I think in the not very distant future, we will learn of an incident that was avoided BECAUSE PTC was active. It likely will not make it to general circulation media because "it never happened", but I think within industry circles, there will be recogition it did.
  by ExCon90
Amid all the discussion about PTC, it's easy to overlook that if the cause was overrunning distant and stop signals, the Automatic Train Stop system that the ATSF had for decades, but not necessarily there, would have prevented the collision. Failure to acknowledge a restrictive signal would have caused a penalty brake application (unless the engineer had dozed off and reflexively acknowledged without waking up, which I believe has happened).
  by Rockingham Racer
But with two persons in the cab, both] would have to doze off for this scenario to obtain. Not a good thing. Points very much to the "inadequate rest" problem.
  by Backshophoss
When the SFO Chief was running,there was ATS on the Panhandle Sub,after "A"-day, it was pulled out,
it was the same for the Hereford and Clovis Subs,when it was known as the "Belen Cutoff".
  by Gilbert B Norman
Mr. Backshop, lest we forget Santa Fe ATS was "rudimentary" when compared with the FRA promulgated requirements of PTC.

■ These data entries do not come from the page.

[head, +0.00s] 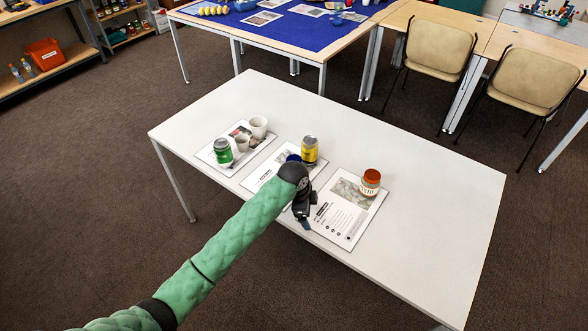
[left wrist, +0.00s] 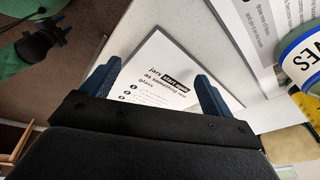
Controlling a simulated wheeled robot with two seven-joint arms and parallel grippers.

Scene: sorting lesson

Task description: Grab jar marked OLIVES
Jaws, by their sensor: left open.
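A jar with a white label ending in "VES" (left wrist: 305,62) shows at the right edge of the left wrist view, cut off by the frame. It appears to be the blue-topped jar (head: 293,158) in the head view, mostly hidden behind my left arm. My left gripper (head: 306,222) is open and empty, over the near side of the white table. In the left wrist view its two blue fingers (left wrist: 155,85) are spread above a printed card (left wrist: 165,55); the labelled jar is to their right and apart from them. My right gripper is not in view.
A yellow can (head: 310,151) stands close beside the blue-topped jar. A red-lidded jar (head: 370,182) stands on the right card. A green jar (head: 222,152) and two white cups (head: 259,127) stand on the left card. The right part of the white table (head: 440,210) is clear.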

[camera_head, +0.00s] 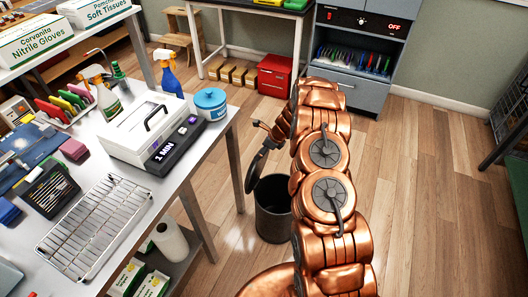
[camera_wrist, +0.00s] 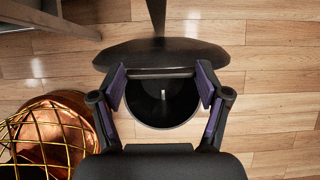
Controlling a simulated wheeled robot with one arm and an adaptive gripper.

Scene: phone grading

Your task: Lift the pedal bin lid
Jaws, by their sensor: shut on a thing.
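The pedal bin (camera_head: 272,222) is a dark cylinder on the wood floor, right of the worktable. Its black lid (camera_head: 258,163) is raised and steeply tilted above the opening. In the wrist view the lid (camera_wrist: 160,50) spans the upper middle as a broad dark curve. The dark round bin opening (camera_wrist: 160,112) shows below it, with a small pale mark inside. My gripper (camera_wrist: 162,77) has its two purple-padded fingers at the lid's near edge, well apart, and is shut on the lid.
The worktable (camera_head: 215,150) stands left of the bin, with a white case (camera_head: 135,142), a wire rack (camera_head: 95,228) and spray bottles on it. A paper roll (camera_head: 171,243) is below. A red box (camera_head: 276,76) and a grey cabinet (camera_head: 352,90) stand behind. Floor at right is clear.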

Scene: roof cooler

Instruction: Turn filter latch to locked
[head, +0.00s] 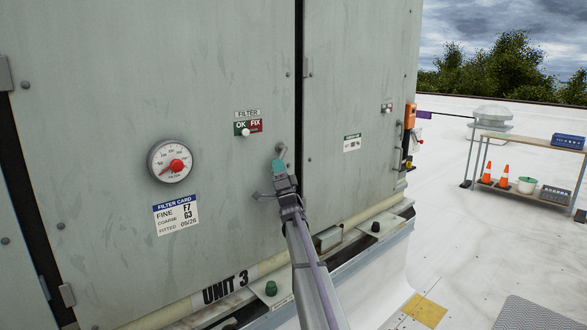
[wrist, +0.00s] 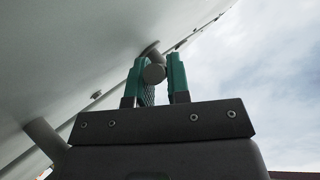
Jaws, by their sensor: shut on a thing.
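The filter latch (head: 282,149) is a small grey handle on the grey cabinet door, left of the dark vertical seam. Only its upper part shows in the head view. My gripper (head: 279,165), with green fingers, is shut on it from below. In the wrist view the latch's round grey end (wrist: 154,73) sits between the two fingers of my gripper (wrist: 156,82). The filter sign (head: 248,126) has a green OK half, a red FIX half and a white knob at its lower middle. The latch's exact angle is hard to tell, as the fingers cover part of it.
A round gauge (head: 172,161) with a red pointer and a filter card (head: 176,215) are on the door to the left. A grey rod handle (head: 261,195) sticks out close beside my wrist. A ledge (head: 270,291) with a green knob runs below. Open roof lies right.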

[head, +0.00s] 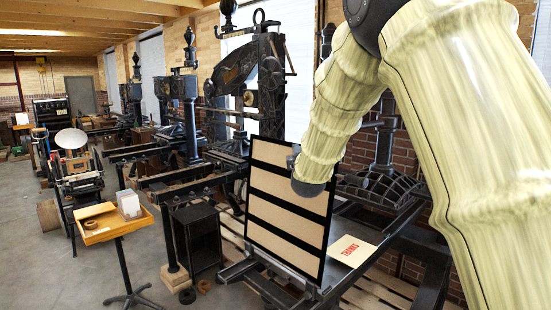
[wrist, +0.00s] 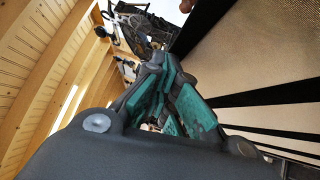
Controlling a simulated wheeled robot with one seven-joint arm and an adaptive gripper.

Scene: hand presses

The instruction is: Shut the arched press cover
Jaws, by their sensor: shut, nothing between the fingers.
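The press cover looks to be the tan panel (head: 283,213) with black bars and a black frame. It stands nearly upright at the near end of the press bed (head: 335,285). In the wrist view the panel (wrist: 270,75) fills the right side. My gripper (wrist: 168,98), with teal pads, is shut and empty, beside the panel's face. In the head view my arm's end hides most of the gripper at the panel's upper right edge. I cannot tell whether it touches the panel.
A card with red lettering (head: 351,250) lies on the bed right of the panel. A dark ribbed press part (head: 385,188) stands behind it. A wooden tray on a stand (head: 107,225) is at left. Floor at lower left is clear.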

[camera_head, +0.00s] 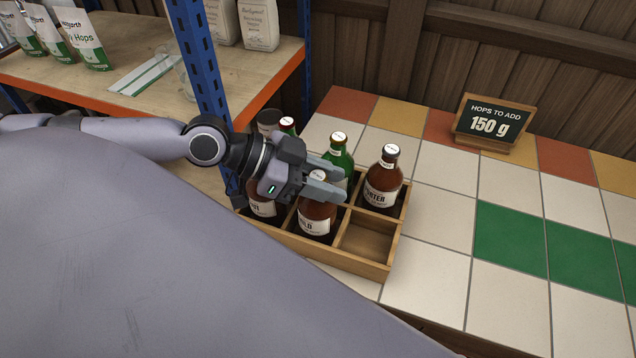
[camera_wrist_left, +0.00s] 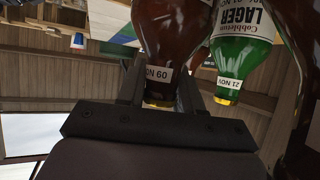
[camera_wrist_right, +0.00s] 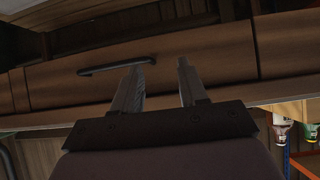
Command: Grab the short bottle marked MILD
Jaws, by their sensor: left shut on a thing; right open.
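A brown bottle (camera_head: 316,222) with a cream label, its visible letters ending in "LD", stands in the front middle compartment of the wooden crate (camera_head: 340,264). My left gripper (camera_head: 332,184) is shut on this bottle's neck, with the cap showing between the fingers. In the left wrist view the brown neck (camera_wrist_left: 158,92), with a date band, sits between the fingers. The gripper hides part of the label. My right gripper (camera_wrist_right: 158,78) is open and empty in the right wrist view, in front of a wooden panel with a dark handle (camera_wrist_right: 117,66).
A PORTER bottle (camera_head: 383,184), a green bottle (camera_head: 338,158) and another brown bottle (camera_head: 264,208) stand close by in the crate. The front right compartment is empty. A blue shelf post (camera_head: 203,60) rises behind my left arm. A "150 g" sign (camera_head: 494,119) stands on the tiled counter (camera_head: 433,218).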

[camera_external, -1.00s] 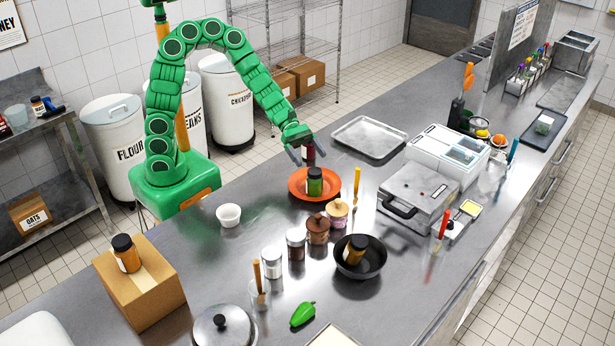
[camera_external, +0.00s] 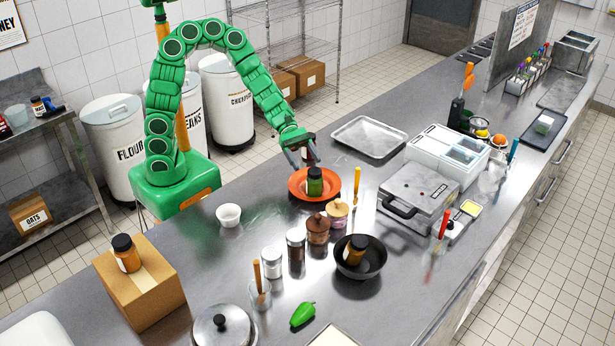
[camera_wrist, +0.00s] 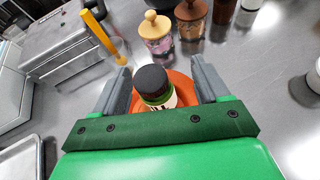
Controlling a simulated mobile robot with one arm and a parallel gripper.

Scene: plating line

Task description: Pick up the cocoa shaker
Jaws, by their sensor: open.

I had a ride on the "Super" during 1962; that train "had the railroad", and recovered 2.5HL owing to a freight derailment on my journey by the time it reached Chicago Dearborn.

Anyone care to see a road "give it to Amtrak" for such a recovery?
  by Backshophoss
Granted,but it did the job required at that time and still does now,for NMRX and BNSF.
  by litz
Echoing a question above - anyone find a NTSB link for the initial investigation?

for the NTSB to be dispatched, the accident has to be given a docket number/assignment ...
  by Gilbert B Norman
Unable to locate Docket at NTSB site using search criteria Texas/Rail/Accident/06/15/2016 to 07/05/16.

I would think the Preliminary will be available shortly.
  by slchub
Mr. Norman I was inquiring about same. Nothing as yet on the NTSB website. Most interesting.
  by Jeff Smith
A blogger's analysis: 'Cornfield Meet' Near Panhandle, Texas: How?
On June 28, PTC was not implemented in the section of tracks that run past the grain elevator near Panhandle.

So it was that the two trains that morning, each with a crew of two, met in a fiery head-on collision that is known in railroad circles as a "cornfield meet." One person managed to jump from the train before the collision. Two bodies were recovered after the accident, and as of July 10, the fourth person's body had not yet been found.
Many trains, including those involved in the wreck, are equipped with digital video cameras and recorders at the front and rear, but the National Traffic Safety Board spokesman in charge of the NTSB investigation said that some of these were heavily damaged. However, other data recorders on board the trains may have survived to help understand how this accident happened.

It will probably be some months before the NTSB has time to sift through the wreckage and other evidence that could show why, in 2016, it's still possible to have such an accident.
Trains are dispatched these days by means of centralized train-traffic control centers linked to the individual trains by microwave radio. One of the dispatch centers for trains in Texas is in Fort Worth, so investigators will probably be reviewing all communications between the controllers and the two trains involved.

Like air-traffic controllers, the dispatcher's word is law as far as the in-train operator is concerned. So if both trains were told they had a clear track ahead, and saw something that looked like a train in the distance, each might have thought the other one was on the other track instead of the same track.

With radio control, it's not clear to me how much significance the operators attach to block signals, which should have indicated a problem in this case soon enough to prevent the accident.
  by ExCon90
Regarding the above, could someone confirm whether my understanding is correct: that the "radio control" mentioned in the "blogger's analysis" above consists of nonverbal transmissions identifying train location, direction, speed, etc. which in turn provide wayside and in-cab indications of conditions ahead, not "roger, over, out" type verbal communication such as exists in air traffic control; i.e., signal (wayside and in-cab) indications are not superseded by verbal radio communications other than official orders in the event of signal failure authorizing the overriding of signal indications according to the rules. Regarding the last sentence, even under PTC, the [train] operators attach primary significance to block signals, which are driven by the radio transmissions referred to.
  by scoostraw
I would really like to know which train the surviving crew member was on. And if he/she was interviewed by the media (most likely not).
  by Backshophoss
The dispatcher controls signals at Control Points, that might be done via microwave signal commands.
As far as regular radio,the DS picks the closest repeater tower to the train to send verbal orders to the train crew.
The routine of a verbal order requires 1 of the crew repeat the order sent by the DS exactly the same as the DS said it.
If needed the order is repeated till the crew repeats it correctly.